[Instructions for the task]
Copy out exactly the lines from the one holding "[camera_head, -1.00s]" through the one holding "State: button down", ends included; omit images.

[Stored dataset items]
--- start ---
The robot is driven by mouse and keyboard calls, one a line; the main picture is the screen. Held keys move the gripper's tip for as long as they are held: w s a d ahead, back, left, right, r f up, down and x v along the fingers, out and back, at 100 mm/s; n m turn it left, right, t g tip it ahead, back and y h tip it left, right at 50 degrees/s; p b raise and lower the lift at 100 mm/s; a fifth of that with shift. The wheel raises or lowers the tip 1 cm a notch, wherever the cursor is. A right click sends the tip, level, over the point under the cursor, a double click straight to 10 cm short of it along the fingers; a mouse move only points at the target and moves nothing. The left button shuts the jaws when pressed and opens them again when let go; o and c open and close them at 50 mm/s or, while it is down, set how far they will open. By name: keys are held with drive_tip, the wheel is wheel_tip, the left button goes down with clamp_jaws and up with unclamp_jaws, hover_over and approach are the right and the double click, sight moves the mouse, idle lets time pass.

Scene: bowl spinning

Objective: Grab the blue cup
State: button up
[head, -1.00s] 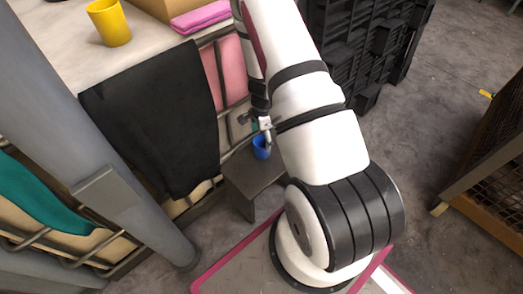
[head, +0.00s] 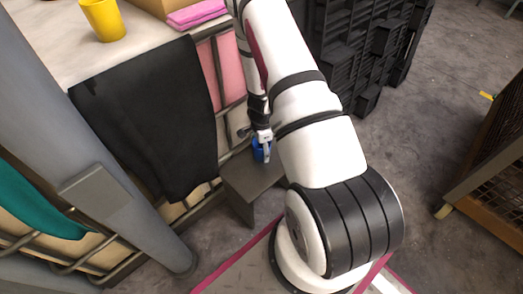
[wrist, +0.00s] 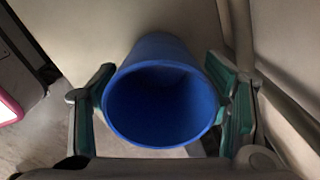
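The blue cup (head: 257,151) is on the small dark bench in the head view, partly hidden by my gripper (head: 263,145). In the wrist view the blue cup (wrist: 162,98) fills the middle, with its open mouth facing the camera. The fingers of my gripper (wrist: 165,100) are spread wide, one on each side of the cup, with green pads facing it. The pads are very close to the cup wall; I cannot tell whether they touch it.
The dark bench (head: 245,185) stands beside the wire-sided table with a black cloth (head: 150,115). A yellow cup (head: 103,20) and pink folded cloth (head: 196,14) are on the tabletop. Black crates (head: 370,45) stand behind my arm. A grey post (head: 90,150) is at left.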

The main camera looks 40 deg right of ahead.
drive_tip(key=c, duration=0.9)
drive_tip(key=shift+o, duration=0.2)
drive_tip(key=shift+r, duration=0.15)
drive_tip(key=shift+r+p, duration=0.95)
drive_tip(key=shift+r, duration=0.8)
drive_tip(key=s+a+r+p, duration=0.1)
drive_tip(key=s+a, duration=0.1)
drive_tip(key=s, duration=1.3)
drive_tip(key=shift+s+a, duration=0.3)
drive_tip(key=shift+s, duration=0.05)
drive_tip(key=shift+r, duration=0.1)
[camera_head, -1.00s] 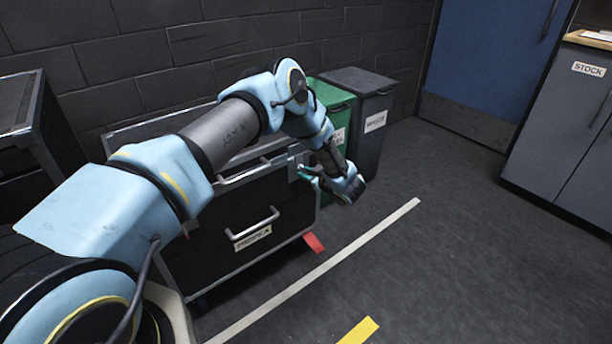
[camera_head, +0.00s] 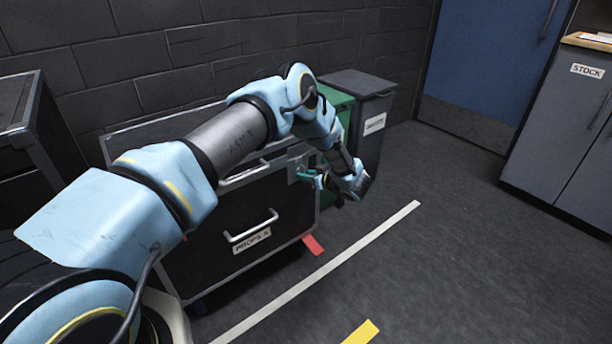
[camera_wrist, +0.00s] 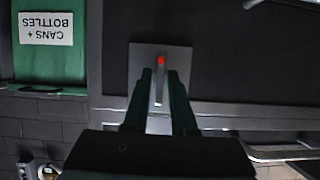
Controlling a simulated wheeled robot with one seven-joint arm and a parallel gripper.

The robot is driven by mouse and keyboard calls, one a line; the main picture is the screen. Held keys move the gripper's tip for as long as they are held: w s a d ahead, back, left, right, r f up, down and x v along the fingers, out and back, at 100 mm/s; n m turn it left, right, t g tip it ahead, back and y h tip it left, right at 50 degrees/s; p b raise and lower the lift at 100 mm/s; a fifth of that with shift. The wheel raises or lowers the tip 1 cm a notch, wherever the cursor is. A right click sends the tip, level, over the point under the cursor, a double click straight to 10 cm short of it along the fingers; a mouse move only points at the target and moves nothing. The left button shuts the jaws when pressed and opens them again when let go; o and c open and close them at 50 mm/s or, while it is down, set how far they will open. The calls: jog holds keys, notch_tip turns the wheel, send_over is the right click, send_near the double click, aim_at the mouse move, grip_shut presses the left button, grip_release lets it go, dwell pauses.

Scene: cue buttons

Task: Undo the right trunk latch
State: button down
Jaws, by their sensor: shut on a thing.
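The trunk (camera_head: 205,262) is a black case with metal edges and a "PROPS A" label, standing left of centre in the head view. Its right latch shows as a grey plate (camera_wrist: 178,52) with a red dot and a slim lever (camera_wrist: 158,92) in the wrist view. My gripper (camera_wrist: 161,78) is shut on the lever, one dark green finger on each side. In the head view, my gripper (camera_head: 303,174) is at the trunk's upper right front corner, with teal fingers against the plate. My forearm hides much of the trunk's top and left side, and any left latch.
A green bin (camera_head: 341,103) and a grey bin (camera_head: 371,88) stand close behind the trunk's right end. Bar handles (camera_head: 252,226) stick out from the trunk front. A grey "STOCK" cabinet (camera_head: 555,125) stands far right. The floor (camera_head: 450,250) between is clear.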

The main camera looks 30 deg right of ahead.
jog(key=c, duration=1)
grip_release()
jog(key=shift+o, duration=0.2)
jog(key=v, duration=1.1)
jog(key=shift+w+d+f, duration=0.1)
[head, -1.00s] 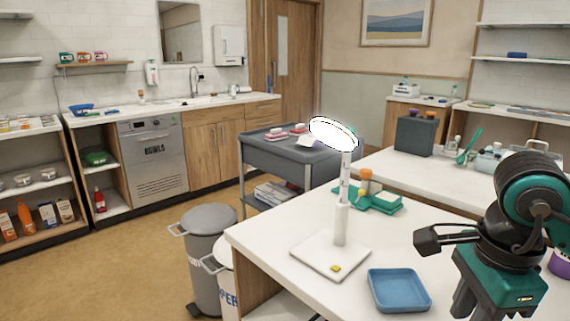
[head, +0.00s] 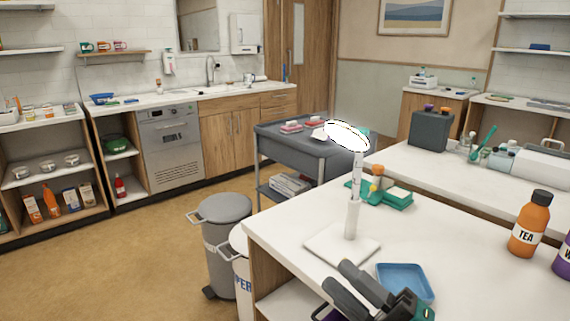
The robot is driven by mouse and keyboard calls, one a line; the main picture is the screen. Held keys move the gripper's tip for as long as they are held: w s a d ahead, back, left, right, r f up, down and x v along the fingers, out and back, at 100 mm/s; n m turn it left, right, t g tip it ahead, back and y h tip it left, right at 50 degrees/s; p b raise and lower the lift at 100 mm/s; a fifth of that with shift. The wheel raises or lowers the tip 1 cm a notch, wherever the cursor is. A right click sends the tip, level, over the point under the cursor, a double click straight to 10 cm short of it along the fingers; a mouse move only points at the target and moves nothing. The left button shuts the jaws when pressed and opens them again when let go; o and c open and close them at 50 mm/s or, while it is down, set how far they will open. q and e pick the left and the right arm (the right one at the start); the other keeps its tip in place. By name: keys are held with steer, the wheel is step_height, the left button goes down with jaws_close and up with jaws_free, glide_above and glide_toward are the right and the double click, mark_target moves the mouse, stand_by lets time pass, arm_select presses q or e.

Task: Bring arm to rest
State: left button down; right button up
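My right gripper (head: 338,277) shows at the bottom centre of the head view, over the near edge of the white table (head: 465,235). Its two dark fingers point up and left with a gap between them. I see nothing held in that gap. The fingers overlap the front of the lamp's white base (head: 325,243) in the picture; whether they touch it I cannot tell. The rest of my right arm is cut off by the bottom edge. My left gripper is out of view.
A blue tray (head: 407,270) lies just right of the gripper. The lamp's pole (head: 353,218) stands behind it. An orange TEA bottle (head: 530,222) and a purple bottle (head: 564,262) stand at right. Grey (head: 226,240) and white bins are left of the table. A purple patch at the bottom is unclear.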

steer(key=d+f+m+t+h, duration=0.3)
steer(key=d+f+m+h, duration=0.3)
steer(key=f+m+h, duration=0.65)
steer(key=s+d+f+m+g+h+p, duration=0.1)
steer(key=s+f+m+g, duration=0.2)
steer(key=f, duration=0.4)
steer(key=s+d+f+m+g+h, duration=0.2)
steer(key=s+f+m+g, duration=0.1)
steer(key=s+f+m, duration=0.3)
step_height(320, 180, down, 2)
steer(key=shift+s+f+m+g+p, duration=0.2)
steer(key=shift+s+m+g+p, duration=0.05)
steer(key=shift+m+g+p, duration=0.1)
--- end ---
[The solution]
[camera_head, -1.00s] 
[camera_head, +0.00s] 
[camera_wrist, +0.00s] 
Controlling a simulated wheeled robot with one seven-joint arm and a parallel gripper.

The robot is driven by mouse and keyboard calls, one a line; the main picture is the screen. Held keys move the gripper's tip for as long as they are held: w s a d ahead, back, left, right, r f up, down and x v along the fingers, out and back, at 100 mm/s; n m turn it left, right, t g tip it ahead, back and y h tip it left, right at 50 degrees/s; p b raise and lower the lift at 100 mm/s; a fifth of that with shift. The wheel raises or lowers the tip 1 cm a notch, wherever the cursor is. A right click sends the tip, level, over the point under the cursor, a double click straight to 10 cm short of it along the fingers; a mouse move only points at the target and moves nothing. The left button shuts the jaws when pressed and opens them again when let go; o and c open and close them at 50 mm/s or, while it is down, set how far they will open. The calls: jog holds keys, notch_tip turns the wheel, send_over is the right click, send_near the double click, aim_at the mouse move, grip_shut presses the left button, grip_release lets it go, dwell pauses.

Scene: cue buttons

Task: Undo the right trunk latch
State: button down

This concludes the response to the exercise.